■ **Exercise task**:
Repeat everything from the line holding "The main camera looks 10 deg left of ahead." to the line holding "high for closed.", inclusive, exactly. Leave out the rest.

[Robot tool calls]
==============================

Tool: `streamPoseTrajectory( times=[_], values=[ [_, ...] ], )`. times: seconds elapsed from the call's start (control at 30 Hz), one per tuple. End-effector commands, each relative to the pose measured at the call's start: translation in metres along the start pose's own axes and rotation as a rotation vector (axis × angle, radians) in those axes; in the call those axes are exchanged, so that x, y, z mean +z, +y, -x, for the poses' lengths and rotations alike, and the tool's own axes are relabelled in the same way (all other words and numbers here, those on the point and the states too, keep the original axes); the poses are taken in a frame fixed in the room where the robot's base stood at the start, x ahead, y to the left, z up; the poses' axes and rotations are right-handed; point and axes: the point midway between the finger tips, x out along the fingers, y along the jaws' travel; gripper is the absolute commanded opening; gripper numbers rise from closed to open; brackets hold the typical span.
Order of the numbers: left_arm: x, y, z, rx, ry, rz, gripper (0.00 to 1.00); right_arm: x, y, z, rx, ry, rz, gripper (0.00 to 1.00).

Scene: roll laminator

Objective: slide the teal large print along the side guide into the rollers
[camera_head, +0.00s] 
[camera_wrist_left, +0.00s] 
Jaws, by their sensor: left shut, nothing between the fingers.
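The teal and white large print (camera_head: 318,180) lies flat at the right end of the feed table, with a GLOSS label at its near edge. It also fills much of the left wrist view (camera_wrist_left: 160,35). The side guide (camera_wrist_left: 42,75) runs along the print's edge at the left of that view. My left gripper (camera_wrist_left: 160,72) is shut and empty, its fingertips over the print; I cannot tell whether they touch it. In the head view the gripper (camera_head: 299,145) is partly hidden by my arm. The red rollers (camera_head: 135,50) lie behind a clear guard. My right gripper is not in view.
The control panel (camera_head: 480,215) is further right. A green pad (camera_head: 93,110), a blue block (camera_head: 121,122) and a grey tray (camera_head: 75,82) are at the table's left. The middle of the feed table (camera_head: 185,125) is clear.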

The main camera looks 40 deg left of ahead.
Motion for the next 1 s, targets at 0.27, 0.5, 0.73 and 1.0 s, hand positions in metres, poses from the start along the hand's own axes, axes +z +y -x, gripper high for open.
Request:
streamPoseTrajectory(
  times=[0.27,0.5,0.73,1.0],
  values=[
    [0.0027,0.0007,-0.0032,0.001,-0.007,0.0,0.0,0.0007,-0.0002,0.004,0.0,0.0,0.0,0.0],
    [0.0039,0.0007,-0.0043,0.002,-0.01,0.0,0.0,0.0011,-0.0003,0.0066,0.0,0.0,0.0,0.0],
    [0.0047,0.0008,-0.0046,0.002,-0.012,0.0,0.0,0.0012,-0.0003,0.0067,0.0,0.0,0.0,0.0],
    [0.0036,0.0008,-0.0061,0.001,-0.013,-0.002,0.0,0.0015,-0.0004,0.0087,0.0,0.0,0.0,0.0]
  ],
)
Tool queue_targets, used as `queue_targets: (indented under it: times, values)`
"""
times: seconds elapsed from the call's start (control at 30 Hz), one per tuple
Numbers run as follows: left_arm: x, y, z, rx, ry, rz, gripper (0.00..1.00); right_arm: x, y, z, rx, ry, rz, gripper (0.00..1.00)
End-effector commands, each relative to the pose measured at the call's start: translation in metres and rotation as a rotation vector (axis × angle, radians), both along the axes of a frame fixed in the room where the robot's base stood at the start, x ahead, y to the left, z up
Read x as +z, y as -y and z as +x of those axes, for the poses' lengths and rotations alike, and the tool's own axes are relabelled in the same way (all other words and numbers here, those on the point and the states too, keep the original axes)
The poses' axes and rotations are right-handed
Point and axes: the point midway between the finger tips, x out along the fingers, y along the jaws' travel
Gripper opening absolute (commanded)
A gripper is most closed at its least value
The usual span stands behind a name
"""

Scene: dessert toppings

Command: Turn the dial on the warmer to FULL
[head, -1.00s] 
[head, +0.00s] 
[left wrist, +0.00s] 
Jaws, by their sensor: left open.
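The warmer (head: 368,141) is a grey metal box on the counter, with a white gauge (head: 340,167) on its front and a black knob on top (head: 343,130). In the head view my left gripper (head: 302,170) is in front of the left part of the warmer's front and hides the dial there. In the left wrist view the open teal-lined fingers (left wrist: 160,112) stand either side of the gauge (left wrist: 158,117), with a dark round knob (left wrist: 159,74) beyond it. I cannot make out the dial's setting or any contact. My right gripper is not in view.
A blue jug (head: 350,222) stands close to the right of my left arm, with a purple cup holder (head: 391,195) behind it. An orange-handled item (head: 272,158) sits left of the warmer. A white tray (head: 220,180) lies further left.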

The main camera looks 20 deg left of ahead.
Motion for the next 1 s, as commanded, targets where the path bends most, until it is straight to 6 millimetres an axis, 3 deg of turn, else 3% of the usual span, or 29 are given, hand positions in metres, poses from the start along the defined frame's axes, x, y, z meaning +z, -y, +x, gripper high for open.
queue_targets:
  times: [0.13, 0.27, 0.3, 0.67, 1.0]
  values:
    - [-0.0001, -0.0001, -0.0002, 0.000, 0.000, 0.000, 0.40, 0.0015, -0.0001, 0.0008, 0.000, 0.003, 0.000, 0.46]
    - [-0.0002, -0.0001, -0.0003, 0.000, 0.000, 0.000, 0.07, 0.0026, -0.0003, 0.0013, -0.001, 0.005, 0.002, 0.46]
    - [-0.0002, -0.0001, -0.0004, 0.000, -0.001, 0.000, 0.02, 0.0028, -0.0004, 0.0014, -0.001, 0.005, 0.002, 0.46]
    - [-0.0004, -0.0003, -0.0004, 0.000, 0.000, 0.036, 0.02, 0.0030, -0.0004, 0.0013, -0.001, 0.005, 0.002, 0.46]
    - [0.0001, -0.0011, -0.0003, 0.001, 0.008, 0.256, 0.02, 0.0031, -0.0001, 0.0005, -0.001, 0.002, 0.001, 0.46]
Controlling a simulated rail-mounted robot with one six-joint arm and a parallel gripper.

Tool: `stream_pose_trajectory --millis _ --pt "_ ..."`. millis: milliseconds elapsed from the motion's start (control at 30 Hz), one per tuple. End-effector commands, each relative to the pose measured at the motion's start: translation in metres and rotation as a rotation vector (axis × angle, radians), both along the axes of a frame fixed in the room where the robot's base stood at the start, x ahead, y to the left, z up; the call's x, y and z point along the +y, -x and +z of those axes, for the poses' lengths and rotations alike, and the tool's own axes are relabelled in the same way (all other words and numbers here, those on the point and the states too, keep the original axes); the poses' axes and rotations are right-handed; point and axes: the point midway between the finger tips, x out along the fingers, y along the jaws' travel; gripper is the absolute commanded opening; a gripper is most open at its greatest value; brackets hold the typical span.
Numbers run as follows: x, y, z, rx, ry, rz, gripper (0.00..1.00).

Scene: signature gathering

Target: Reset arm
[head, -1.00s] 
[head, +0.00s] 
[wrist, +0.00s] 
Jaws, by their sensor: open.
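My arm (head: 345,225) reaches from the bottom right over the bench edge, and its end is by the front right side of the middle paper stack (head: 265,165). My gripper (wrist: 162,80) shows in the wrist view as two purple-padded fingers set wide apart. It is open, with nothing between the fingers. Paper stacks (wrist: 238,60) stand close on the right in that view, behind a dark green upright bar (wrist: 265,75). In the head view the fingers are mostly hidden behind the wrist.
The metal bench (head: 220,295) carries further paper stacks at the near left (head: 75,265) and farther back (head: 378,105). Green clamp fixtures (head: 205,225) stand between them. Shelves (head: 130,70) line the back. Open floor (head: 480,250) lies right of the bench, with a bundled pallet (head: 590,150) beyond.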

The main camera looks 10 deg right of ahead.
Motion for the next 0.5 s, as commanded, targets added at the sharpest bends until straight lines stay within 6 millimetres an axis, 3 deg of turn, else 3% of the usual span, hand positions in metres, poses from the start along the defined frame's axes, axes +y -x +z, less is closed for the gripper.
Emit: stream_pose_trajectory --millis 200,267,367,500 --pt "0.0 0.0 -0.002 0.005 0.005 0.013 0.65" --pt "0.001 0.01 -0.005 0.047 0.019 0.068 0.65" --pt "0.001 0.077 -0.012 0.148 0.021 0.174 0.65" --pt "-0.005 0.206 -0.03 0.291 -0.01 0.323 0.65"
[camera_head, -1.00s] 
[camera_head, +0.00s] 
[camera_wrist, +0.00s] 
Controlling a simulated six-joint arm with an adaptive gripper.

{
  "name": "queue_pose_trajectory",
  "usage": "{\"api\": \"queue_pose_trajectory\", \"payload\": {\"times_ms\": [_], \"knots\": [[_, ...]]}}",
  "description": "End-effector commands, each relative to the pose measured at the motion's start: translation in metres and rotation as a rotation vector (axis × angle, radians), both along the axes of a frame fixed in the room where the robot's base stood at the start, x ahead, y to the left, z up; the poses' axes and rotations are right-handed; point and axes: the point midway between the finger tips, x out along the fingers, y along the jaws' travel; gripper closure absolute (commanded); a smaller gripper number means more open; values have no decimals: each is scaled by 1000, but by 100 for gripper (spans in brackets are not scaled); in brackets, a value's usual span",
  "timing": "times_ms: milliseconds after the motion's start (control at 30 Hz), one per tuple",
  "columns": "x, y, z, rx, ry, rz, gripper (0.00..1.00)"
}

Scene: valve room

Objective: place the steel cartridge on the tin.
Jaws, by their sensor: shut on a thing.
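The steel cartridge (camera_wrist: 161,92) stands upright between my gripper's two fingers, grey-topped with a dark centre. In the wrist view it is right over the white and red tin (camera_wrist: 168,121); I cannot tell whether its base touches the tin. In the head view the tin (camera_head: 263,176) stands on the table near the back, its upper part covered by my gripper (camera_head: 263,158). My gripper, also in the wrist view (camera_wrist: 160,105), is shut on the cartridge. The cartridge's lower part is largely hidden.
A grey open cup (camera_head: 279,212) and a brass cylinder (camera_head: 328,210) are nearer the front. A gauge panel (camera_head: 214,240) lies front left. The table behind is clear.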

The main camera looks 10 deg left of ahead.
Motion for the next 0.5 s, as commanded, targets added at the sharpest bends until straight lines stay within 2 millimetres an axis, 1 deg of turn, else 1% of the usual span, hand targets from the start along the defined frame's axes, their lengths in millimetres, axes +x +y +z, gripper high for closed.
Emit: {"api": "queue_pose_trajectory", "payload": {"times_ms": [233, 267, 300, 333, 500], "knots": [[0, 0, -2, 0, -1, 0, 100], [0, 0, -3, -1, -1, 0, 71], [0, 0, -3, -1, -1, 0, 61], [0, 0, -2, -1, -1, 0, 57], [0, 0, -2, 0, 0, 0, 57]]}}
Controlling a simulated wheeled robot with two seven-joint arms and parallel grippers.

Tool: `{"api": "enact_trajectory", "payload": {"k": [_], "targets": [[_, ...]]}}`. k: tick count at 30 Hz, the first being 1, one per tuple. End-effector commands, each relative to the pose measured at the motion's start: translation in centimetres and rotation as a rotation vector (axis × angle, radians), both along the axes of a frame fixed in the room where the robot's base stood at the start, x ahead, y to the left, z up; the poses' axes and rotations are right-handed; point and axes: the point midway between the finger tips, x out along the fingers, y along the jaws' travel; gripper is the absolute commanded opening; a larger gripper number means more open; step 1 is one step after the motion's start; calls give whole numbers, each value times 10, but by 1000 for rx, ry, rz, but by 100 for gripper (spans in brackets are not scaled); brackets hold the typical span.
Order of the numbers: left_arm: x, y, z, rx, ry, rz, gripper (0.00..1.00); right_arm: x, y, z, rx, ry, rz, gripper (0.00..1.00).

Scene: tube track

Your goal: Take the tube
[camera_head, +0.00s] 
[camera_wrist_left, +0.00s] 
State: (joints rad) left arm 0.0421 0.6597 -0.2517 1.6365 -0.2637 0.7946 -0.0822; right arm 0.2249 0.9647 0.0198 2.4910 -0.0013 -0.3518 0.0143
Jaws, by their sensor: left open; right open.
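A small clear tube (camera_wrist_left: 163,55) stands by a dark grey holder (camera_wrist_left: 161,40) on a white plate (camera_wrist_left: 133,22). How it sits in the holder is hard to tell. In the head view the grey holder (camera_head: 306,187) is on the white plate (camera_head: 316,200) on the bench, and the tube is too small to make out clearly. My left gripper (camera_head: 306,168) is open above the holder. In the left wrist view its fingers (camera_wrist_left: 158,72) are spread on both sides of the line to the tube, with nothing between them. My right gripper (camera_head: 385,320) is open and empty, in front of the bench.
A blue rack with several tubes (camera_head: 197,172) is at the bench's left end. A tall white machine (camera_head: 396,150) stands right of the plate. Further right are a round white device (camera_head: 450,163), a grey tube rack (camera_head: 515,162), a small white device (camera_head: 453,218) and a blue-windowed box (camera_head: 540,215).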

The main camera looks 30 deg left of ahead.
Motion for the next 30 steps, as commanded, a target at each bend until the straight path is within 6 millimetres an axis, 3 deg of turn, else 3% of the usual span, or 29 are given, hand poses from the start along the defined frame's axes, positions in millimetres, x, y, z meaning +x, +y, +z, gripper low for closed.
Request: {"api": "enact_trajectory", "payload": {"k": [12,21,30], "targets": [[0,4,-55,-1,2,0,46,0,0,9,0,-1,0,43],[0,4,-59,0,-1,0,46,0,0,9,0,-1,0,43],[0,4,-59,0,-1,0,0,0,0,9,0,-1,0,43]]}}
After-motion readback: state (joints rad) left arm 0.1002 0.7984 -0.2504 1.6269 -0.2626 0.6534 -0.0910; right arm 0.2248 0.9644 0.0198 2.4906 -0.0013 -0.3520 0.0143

==============================

■ **Written response**:
The main camera looks 10 deg left of ahead.
Motion for the next 0.5 s, as commanded, targets added at the sharpest bends until straight lines stay within 2 millimetres an axis, 1 deg of turn, else 1% of the usual span, hand targets from the start along the defined frame's axes, their lengths in millimetres, axes +x +y +z, gripper high for closed.

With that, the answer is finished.